Pulau Sebaik di Karimun Luluh Lantak Akibat Tambang Pasir PT SCR
Oleh : Putra Gema
Kamis | 25-07-2019 | 15:40 WIB
sebaik-moro.jpg Honda-Batam
Aktivitas tambang pasir darat di pulau-pulau wilayah Kecamatan Moro, Karimun kian meraja lela. (Foto: Putra Gema)

BATAMTODAY.COM, Karimun - Kerusakan lingkungan akibat pertambangan pasir darat di Kepulauan Riau sudah sangat memprihatinkan.

Pulau Sebaik yang berlokasi di Kecamatan Moro, Kabupaten Karimun, Provinsi Kepulauan Riau (Kepri), adalah salah satu contoh lokasi keganasan para perusahaan yang leluasa melakukan penambang pasir darat.

Ribuan meter kubik pasir darat setiap harinya dulu berhasil diangkut dari pulau ini untuk mendukung aktivitas reklamasi di berbagai titik Kepulauan Riau, bahkan tidak sedikit pula yang sampai ke Singapura.

Pulau Sebaik ini sendiri memiliki luas wilayah sekitar 70 Hektar dan kondisinya saat ini nyaris luluh lantak akibat penambangan oleh PT SCR.

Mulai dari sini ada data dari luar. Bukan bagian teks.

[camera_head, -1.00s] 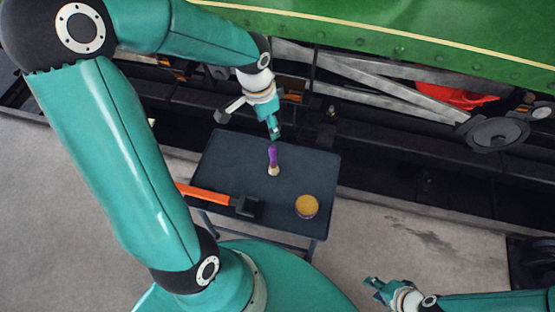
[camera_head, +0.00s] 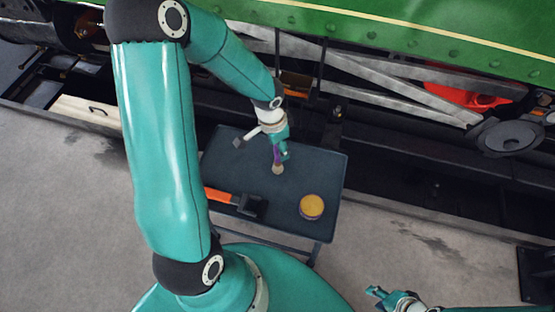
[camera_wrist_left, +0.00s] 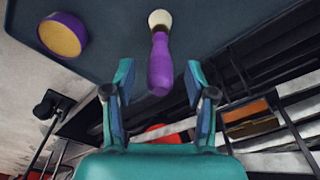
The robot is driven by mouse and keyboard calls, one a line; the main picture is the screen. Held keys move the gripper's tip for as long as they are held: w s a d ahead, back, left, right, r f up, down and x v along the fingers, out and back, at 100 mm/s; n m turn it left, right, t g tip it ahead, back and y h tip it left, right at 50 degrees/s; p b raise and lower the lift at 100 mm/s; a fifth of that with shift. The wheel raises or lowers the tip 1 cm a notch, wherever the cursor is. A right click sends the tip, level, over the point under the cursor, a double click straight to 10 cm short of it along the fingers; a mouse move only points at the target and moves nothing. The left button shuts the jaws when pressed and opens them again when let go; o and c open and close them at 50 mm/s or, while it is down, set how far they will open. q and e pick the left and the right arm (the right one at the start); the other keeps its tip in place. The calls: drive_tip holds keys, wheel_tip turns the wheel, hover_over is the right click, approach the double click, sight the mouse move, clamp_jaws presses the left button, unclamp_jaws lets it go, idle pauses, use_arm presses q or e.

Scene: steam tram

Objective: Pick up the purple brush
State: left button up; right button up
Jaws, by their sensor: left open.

Izin penambangan yang dipegang PT SCR dari Provinsi Riau sejak tahun 2003, sudah tidak berlaku lagi. Tetapi, dengan bermodalkan surat dispensasi dari Dinas Pertambangan Kabupaten Karimun sebanyak dua kali, perusahaan itu tetap leluasa beroprasi hampir tiga tahun tanpa izin.

Aktivitas pertambangan di lokasi ini menyebabkan pulau tersebut saat ini sudah tenggelam ketika air pasang. Selain itu, kerusakan alam yang dinilai sudah sangat memprihatinkan ini menjadi salah satu contoh buruk pembiaran penambangan pasir darat yang berlebihan.

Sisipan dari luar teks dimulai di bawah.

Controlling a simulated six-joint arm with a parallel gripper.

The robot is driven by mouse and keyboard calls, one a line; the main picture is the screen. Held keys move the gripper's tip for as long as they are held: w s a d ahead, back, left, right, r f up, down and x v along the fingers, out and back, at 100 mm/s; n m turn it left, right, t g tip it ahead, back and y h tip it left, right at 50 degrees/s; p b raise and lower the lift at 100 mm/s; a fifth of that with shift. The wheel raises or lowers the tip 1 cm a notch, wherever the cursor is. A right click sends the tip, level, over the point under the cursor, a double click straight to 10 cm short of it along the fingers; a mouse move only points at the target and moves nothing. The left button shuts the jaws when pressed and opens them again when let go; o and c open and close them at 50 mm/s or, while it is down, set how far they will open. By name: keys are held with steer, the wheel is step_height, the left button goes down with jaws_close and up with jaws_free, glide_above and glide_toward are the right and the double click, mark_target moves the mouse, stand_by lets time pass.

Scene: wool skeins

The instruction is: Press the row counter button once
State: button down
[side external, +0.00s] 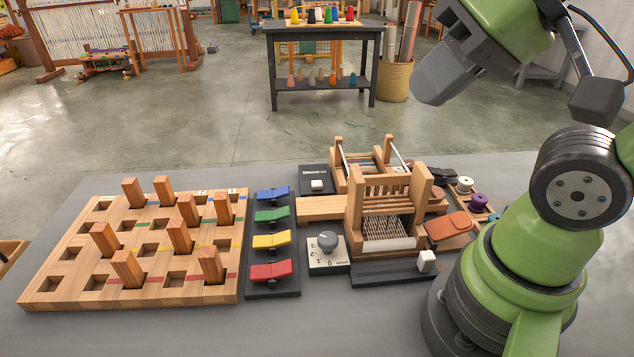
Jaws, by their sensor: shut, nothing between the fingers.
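A small black box (309,172) with pale marks on its top stands behind the left end of the wooden loom, and a white button (317,186) sits on its front part. It looks like the row counter; the marks are too small to read. My gripper (425,92) is at the upper right, raised well above the table and apart from everything on it. It is shut and empty. The button is in plain view, far to the left of and below my gripper.
A small wooden loom (354,222) stands right beside the black box. In front are a grey knob on a white plate (316,262) and a white block (427,260) on a dark rail. Coloured rockers (271,242) and a pegged wooden board (75,290) lie left.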

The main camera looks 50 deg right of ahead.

Hal ini terlihat ketika BATAMTODAY.COM bersama KRI Torani 860 menyusuri Perairan Moro, Kabupaten Karimun untuk meninjau kerusakan lingkungan yang diakibatkan aktivitas tambang pasir darat.

"Sesuai surat Kementeian SDM, Rabu (17/7/2019) izin tambang 20 perusahaan yang berada di sekitar lokasi ini telah dihentikan, namun ada satu perusahaan yang masih membandal dan telah kita tindak," kata Komandan KRI Torani 860, Mayor Agus Daryono, Kamis (25/7/2019).

Ia menjelaskan, Pulau Sebaik pun sejak tahun 2007 sudah tidak dapat terlihat, hal ini karena pulau tersebut sudah tidak terlihat dari garis rata-rata air. Reboisasi yang seharusnya dilakukan pihak perusahaan tambang pun dinilainya terlambat.

Untuk penanganan kasus penyelundupan pasir menuju Singapura dari kawasan Moro ini pun diakuinya sudah minim. Hal ini sejak diterbitkannya Peraturan Menteri Perdagangan nomor 02/M-DAG/PER/1/2007 tentang Larangan Ekspor Pasir, Tanah dan Top Soil yang berlaku per 6 Februari 2007.

"Terbitnya pelarangan tersebut murni karena berdampak pada kerusakan lingkungan," tegasnya.